[begin DATA SUPPLIED]

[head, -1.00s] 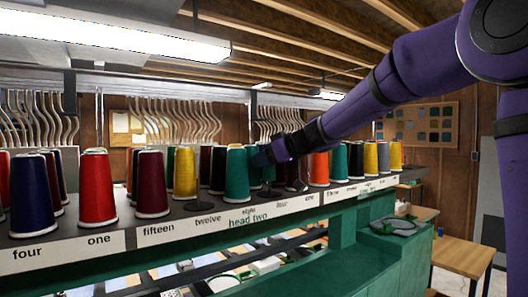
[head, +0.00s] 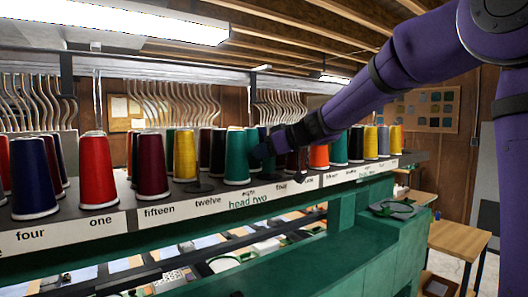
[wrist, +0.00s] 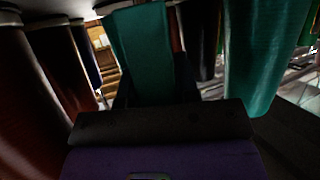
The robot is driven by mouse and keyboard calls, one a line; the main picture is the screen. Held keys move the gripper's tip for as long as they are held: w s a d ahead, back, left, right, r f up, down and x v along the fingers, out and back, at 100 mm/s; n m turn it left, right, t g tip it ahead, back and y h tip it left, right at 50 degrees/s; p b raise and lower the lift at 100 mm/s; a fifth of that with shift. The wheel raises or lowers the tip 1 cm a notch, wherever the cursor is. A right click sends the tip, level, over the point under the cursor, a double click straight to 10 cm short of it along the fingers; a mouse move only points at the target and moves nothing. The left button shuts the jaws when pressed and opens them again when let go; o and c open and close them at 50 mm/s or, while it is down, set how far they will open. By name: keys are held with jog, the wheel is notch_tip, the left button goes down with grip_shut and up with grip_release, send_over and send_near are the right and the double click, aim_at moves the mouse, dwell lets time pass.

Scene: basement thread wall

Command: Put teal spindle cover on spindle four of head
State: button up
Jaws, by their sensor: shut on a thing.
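My gripper (head: 264,151) reaches into the row of thread cones from the right, behind a front teal cone (head: 236,160). It is shut on a teal piece, taken as the teal spindle cover (wrist: 145,50), which shows upside down ahead of the dark gripper in the wrist view. In the head view the held piece is mostly hidden by the front cone and gripper. The "head two" label (head: 250,202) lies below, with a "four" label (head: 280,187) to its right. Spindle four itself is not clear behind my arm.
Cones crowd both sides of the gripper; a large teal cone (wrist: 262,60) and a dark red one (wrist: 45,80) are near in the wrist view. A bare dark disc (head: 200,187) sits above "twelve". The green machine housing (head: 350,255) stands in front.

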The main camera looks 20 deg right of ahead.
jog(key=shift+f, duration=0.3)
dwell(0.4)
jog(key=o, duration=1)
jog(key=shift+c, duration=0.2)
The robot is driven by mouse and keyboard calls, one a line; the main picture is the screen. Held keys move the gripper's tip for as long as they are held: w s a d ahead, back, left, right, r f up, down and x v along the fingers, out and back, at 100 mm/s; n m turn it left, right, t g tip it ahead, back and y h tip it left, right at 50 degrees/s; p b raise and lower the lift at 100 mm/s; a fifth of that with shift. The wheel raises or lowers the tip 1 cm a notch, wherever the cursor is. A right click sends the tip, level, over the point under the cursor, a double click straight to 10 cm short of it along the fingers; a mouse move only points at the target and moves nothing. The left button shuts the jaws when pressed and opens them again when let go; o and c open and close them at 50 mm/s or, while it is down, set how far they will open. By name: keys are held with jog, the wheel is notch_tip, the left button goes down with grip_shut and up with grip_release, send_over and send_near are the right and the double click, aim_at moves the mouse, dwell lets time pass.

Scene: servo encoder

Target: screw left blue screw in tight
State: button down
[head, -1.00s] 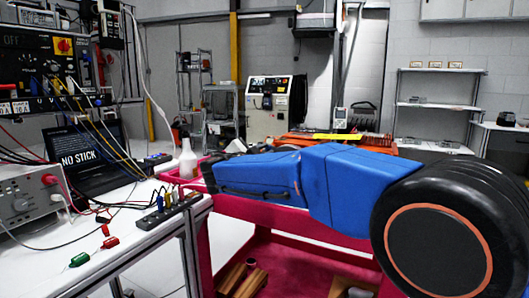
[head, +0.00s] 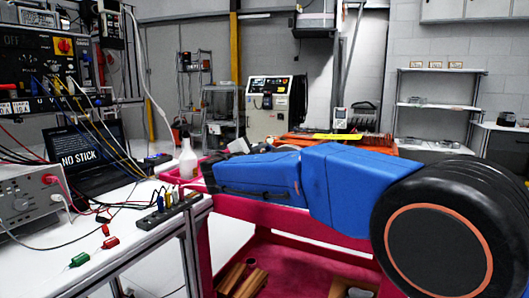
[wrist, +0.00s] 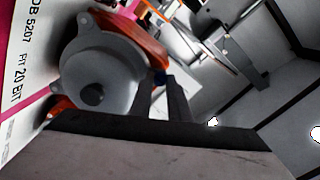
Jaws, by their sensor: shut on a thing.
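In the wrist view, the encoder (wrist: 98,82) is a round grey metal body with a dark centre hole and an orange part along its upper right edge. My gripper (wrist: 163,88) has its two dark fingers close together beside the encoder's right side. A small blue screw (wrist: 161,77) shows at the fingertips, and the fingers are shut on it. How deep the screw sits is hidden. In the head view my blue arm covers the gripper and the screw.
A printed white label sheet (wrist: 22,70) lies left of the encoder. In the head view a red cart (head: 255,212) stands under my arm, with a white bottle (head: 187,160) at its left. A white bench (head: 125,205) with cables and a laptop (head: 88,157) is at left.

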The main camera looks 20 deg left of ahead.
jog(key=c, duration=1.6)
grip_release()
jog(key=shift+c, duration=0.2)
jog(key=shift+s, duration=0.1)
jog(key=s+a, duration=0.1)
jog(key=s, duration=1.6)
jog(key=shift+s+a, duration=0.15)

[end DATA SUPPLIED]

Go through the material above and print all of it exactly, except the pictures.

[head, -1.00s] 
[head, +0.00s] 
[wrist, +0.00s] 
The robot is driven by mouse and keyboard calls, one a line; the main picture is the screen. Held keys move the gripper's tip for as long as they are held: w s a d ahead, back, left, right, r f up, down and x v along the fingers, out and back, at 100 mm/s; n m turn it left, right, t g tip it ahead, back and y h tip it left, right at 50 degrees/s; p b raise and lower the lift at 100 mm/s; a fifth of that with shift. The wheel raises or lowers the tip 1 cm a notch, wherever the cursor is. A right click sends the tip, level, over the point under the cursor, a double click straight to 10 cm short of it along the fingers; a mouse move only points at the target and moves nothing. The left button shuts the jaws when pressed and opens them again when let go; o and c open and close them at 50 mm/s or, while it is down, set how far they will open. By name: keys are held with jog, the wheel is notch_tip, the left button goes down with grip_shut and up with grip_release, send_over and send_near are the right and the double click, aim_at moves the mouse, dwell lets time pass.

Scene: basement thread wall

Command: Put teal spindle cover on spindle four of head
State: button up
Jaws, by their sensor: shut on a thing.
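My gripper (head: 264,151) reaches into the row of thread cones from the right, behind a front teal cone (head: 236,160). It is shut on a teal piece, taken as the teal spindle cover (wrist: 145,50), which shows upside down ahead of the dark gripper in the wrist view. In the head view the held piece is mostly hidden by the front cone and gripper. The "head two" label (head: 250,202) lies below, with a "four" label (head: 280,187) to its right. Spindle four itself is not clear behind my arm.
Cones crowd both sides of the gripper; a large teal cone (wrist: 262,60) and a dark red one (wrist: 45,80) are near in the wrist view. A bare dark disc (head: 200,187) sits above "twelve". The green machine housing (head: 350,255) stands in front.

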The main camera looks 20 deg right of ahead.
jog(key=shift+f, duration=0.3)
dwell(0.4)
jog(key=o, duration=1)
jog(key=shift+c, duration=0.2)
The robot is driven by mouse and keyboard calls, one a line; the main picture is the screen. Held keys move the gripper's tip for as long as they are held: w s a d ahead, back, left, right, r f up, down and x v along the fingers, out and back, at 100 mm/s; n m turn it left, right, t g tip it ahead, back and y h tip it left, right at 50 degrees/s; p b raise and lower the lift at 100 mm/s; a fifth of that with shift. The wheel raises or lowers the tip 1 cm a notch, wherever the cursor is. A right click sends the tip, level, over the point under the cursor, a double click straight to 10 cm short of it along the fingers; a mouse move only points at the target and moves nothing. The left button shuts the jaws when pressed and opens them again when let go; o and c open and close them at 50 mm/s or, while it is down, set how far they will open. By name: keys are held with jog, the wheel is notch_tip, the left button goes down with grip_shut and up with grip_release, send_over and send_near are the right and the double click, aim_at moves the mouse, dwell lets time pass.

Scene: servo encoder

Target: screw left blue screw in tight
State: button down
[head, -1.00s] 
[head, +0.00s] 
[wrist, +0.00s] 
Jaws, by their sensor: shut on a thing.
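In the wrist view, the encoder (wrist: 98,82) is a round grey metal body with a dark centre hole and an orange part along its upper right edge. My gripper (wrist: 163,88) has its two dark fingers close together beside the encoder's right side. A small blue screw (wrist: 161,77) shows at the fingertips, and the fingers are shut on it. How deep the screw sits is hidden. In the head view my blue arm covers the gripper and the screw.
A printed white label sheet (wrist: 22,70) lies left of the encoder. In the head view a red cart (head: 255,212) stands under my arm, with a white bottle (head: 187,160) at its left. A white bench (head: 125,205) with cables and a laptop (head: 88,157) is at left.

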The main camera looks 20 deg left of ahead.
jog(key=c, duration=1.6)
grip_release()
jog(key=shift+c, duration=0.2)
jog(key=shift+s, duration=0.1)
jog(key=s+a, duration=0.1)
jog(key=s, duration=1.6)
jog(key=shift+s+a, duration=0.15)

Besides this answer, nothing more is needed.